MATERIALS PROVIDED:
----

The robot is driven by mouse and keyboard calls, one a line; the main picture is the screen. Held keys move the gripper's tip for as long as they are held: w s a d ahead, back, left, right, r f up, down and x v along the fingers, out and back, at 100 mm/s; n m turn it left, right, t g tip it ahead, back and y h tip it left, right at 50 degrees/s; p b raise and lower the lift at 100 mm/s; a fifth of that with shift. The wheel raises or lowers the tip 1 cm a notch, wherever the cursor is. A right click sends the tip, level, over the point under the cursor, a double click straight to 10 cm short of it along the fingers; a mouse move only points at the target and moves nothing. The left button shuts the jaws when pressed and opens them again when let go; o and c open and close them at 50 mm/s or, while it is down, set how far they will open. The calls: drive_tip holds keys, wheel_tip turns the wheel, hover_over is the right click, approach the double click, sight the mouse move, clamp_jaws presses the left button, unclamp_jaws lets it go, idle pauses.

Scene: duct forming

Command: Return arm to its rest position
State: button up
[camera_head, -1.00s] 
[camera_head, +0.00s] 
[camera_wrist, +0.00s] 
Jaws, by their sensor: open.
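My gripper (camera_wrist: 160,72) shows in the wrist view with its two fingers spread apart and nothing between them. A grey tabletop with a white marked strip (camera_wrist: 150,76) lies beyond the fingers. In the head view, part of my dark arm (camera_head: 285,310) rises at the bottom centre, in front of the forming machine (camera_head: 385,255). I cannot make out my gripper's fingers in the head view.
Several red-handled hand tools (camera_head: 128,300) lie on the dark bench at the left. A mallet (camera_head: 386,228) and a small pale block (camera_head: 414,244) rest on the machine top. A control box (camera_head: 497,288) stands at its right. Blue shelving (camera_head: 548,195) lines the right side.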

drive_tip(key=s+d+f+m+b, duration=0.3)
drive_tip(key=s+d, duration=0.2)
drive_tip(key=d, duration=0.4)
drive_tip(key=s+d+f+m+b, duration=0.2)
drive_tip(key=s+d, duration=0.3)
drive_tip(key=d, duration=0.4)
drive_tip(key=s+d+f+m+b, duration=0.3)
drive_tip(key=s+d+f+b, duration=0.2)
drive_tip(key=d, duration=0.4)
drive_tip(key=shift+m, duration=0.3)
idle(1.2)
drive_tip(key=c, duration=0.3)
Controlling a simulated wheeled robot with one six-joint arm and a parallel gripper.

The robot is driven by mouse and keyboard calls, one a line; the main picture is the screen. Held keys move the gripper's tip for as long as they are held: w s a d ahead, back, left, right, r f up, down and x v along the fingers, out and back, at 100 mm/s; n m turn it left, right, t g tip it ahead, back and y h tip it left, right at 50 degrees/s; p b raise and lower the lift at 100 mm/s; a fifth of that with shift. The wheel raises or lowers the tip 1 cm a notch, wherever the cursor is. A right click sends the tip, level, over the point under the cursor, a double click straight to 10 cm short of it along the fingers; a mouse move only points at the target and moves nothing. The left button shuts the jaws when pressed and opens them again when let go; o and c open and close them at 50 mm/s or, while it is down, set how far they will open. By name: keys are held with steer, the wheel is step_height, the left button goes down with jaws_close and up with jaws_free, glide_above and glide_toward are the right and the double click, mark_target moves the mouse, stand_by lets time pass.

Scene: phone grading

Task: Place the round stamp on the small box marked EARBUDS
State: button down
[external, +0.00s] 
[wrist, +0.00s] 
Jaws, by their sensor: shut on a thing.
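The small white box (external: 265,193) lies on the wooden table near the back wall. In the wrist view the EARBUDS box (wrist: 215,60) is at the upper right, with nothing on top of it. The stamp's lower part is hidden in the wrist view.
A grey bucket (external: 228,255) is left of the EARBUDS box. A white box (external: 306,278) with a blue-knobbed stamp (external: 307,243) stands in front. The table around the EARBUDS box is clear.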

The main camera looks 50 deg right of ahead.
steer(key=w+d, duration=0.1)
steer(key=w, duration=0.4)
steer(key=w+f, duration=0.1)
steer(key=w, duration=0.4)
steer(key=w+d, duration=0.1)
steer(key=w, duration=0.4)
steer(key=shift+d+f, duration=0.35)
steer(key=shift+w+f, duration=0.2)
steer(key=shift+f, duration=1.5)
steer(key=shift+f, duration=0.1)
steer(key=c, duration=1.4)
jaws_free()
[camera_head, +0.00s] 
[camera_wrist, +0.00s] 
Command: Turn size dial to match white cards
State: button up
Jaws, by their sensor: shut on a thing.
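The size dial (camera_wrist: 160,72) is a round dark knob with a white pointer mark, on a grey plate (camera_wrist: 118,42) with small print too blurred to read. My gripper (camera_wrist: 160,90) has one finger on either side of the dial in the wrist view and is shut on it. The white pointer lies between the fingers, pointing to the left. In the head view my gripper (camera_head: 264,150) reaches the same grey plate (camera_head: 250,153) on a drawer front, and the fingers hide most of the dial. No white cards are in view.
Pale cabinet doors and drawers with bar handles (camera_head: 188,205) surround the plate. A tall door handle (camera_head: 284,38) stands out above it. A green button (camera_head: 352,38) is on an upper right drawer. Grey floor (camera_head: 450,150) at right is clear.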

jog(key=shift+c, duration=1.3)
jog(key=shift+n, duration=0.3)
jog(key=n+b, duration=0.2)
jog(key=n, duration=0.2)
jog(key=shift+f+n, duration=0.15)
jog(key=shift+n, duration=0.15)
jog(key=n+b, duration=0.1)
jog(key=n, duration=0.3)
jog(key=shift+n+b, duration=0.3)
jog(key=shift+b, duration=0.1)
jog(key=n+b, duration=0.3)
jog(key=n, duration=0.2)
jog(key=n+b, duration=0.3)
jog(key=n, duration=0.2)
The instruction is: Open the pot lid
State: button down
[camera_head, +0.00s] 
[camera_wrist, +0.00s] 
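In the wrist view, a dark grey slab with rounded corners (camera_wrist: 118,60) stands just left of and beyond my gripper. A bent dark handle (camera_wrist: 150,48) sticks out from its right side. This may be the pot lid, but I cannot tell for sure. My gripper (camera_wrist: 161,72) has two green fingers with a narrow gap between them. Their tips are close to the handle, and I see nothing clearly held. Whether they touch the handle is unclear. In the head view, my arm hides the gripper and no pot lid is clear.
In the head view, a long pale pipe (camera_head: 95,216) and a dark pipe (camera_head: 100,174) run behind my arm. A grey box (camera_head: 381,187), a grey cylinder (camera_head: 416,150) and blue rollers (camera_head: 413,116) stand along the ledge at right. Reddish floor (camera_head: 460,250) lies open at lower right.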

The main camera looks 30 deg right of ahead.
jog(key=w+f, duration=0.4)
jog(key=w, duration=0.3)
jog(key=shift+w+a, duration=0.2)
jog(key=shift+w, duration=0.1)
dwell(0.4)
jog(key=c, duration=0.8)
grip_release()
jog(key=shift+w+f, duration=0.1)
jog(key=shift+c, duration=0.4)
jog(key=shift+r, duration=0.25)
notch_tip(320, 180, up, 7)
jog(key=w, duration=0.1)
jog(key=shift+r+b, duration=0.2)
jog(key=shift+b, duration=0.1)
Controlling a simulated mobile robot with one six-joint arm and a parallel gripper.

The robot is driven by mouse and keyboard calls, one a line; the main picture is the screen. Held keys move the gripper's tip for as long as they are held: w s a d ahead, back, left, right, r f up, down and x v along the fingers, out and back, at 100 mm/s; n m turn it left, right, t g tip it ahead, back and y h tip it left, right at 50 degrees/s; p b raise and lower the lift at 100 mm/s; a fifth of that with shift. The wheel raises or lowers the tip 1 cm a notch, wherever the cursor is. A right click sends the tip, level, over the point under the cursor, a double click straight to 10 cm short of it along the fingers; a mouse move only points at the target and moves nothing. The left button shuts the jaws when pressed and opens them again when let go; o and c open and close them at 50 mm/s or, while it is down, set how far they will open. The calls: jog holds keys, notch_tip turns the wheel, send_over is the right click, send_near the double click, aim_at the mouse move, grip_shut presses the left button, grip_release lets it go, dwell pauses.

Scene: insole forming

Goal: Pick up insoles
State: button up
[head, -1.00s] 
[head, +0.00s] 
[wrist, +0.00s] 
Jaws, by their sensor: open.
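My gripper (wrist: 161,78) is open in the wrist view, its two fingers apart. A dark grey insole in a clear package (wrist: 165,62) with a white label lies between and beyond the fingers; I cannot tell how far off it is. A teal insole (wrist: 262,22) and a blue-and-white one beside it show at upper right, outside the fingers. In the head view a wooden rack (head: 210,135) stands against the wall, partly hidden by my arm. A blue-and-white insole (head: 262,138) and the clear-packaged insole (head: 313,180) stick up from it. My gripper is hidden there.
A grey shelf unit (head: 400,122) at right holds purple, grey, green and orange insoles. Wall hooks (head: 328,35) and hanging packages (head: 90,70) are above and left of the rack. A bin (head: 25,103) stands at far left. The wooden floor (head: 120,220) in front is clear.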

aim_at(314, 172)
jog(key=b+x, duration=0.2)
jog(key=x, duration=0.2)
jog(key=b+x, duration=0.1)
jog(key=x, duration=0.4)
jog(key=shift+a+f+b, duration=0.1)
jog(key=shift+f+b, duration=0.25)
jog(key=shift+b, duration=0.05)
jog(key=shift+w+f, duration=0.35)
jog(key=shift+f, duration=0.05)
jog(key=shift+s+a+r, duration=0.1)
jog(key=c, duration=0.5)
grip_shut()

----

Using the records above, find and show each line with the string "Scene".

Scene: duct forming
Scene: phone grading
Scene: insole forming

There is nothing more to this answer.